Le
mot baroque vient du portugais barroco, ce qui signifie «perle
irrégulière». Le terme, d'abord utilisé
en histoire de l'art, désignait le travail d'architectes,
de peintres et de décorateurs qui, dans la mouvance de
la Contre-Réforme, ont voulu créer un art théâtral,
spectaculaire, fait de courbes et de formes instables.

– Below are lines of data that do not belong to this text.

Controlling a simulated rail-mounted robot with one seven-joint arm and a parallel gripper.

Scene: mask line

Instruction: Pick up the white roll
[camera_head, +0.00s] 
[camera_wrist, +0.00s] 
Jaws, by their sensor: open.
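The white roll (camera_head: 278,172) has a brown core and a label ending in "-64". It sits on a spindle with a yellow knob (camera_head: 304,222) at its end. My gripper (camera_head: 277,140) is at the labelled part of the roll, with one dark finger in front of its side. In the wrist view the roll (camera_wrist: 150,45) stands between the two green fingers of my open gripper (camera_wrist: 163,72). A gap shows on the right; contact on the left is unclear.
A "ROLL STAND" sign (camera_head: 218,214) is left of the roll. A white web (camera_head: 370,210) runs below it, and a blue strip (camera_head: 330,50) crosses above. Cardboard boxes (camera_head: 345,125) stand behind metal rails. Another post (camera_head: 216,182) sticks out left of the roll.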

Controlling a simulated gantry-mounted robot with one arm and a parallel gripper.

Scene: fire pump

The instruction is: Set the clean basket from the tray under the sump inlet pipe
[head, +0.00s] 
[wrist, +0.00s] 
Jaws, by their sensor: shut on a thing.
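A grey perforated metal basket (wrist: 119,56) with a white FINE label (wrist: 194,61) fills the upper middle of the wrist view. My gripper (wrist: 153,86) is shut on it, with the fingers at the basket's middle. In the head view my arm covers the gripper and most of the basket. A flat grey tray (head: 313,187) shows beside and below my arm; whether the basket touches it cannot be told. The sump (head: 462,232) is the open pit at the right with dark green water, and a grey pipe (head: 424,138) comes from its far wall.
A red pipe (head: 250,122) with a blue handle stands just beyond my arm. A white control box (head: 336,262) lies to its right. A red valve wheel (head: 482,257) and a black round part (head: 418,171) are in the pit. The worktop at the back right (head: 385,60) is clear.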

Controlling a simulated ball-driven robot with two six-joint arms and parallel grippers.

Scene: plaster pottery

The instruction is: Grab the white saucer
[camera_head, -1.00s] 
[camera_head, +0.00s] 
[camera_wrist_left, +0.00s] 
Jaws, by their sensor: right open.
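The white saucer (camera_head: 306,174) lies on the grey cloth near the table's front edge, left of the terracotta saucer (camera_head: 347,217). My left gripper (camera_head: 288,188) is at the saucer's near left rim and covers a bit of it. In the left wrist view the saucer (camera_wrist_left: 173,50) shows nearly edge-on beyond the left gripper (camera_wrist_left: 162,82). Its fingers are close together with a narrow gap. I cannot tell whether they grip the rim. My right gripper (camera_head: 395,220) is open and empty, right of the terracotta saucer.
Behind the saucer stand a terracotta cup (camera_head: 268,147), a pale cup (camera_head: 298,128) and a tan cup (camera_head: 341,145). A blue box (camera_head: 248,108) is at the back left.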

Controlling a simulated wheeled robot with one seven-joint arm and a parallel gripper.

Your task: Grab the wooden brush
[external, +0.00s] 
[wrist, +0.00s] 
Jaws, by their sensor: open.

Cette esthétique
nouvelle, née en réaction à l'équilibre
que la Renaissance avait héritée de l'Antiquité,
inspira aussi des compositeurs qui, comme Monteverdi, désiraient
que la musique soit plus libre, plus souple, de manière
à ce qu'elle puisse mieux qu'avant imiter les sursauts
de l'âme.
En poésie,
notamment chez d'Aubigné, Tristan
L'Hermite ou Vincent
Voiture, le goût qu'avaient les architectes pour
les façades courbes, donnant une impression d'instabilité,
ce goût qu'avaient aussi les peintres pour le trompe-l'oeil,
prend une allure plus grave où c'est la vie elle-même
qui apparaît mouvante: l'amour est éphémère,
le bonheur n'est rien d'autre qu'une illusion et l'existence devient
une suite de métamorphoses où la réalité
n'a désormais pas plus de poids qu'un souffle. Il n'est
pas inutile, à ce propos, de rappeler que les incertitudes
et les angoisses religieuses ont, tout au long du XVIe siècle
et pour une bonne part du XVIIe, ébranlé la civilisation
européenne; dès lors, il n'y a pas lieu de se surprendre
que la poésie ait gardé la trace de la précarité
des choses.
Le baroque en poésie,
toutefois, s'est aussi développé au sein de milieux
mondains, ce que notamment les oeuvres de Desportes
et d'Urfé,
le créateur de l'Astrée, nous font voir. Dans ces
cas, l'inspiration est moins angoissée, plus artificielle
aussi sans doute que chez d'Aubigné par exemple, mais l'art
gagne alors de la virtuosité et une part ludique qui gagne
à être appréciée.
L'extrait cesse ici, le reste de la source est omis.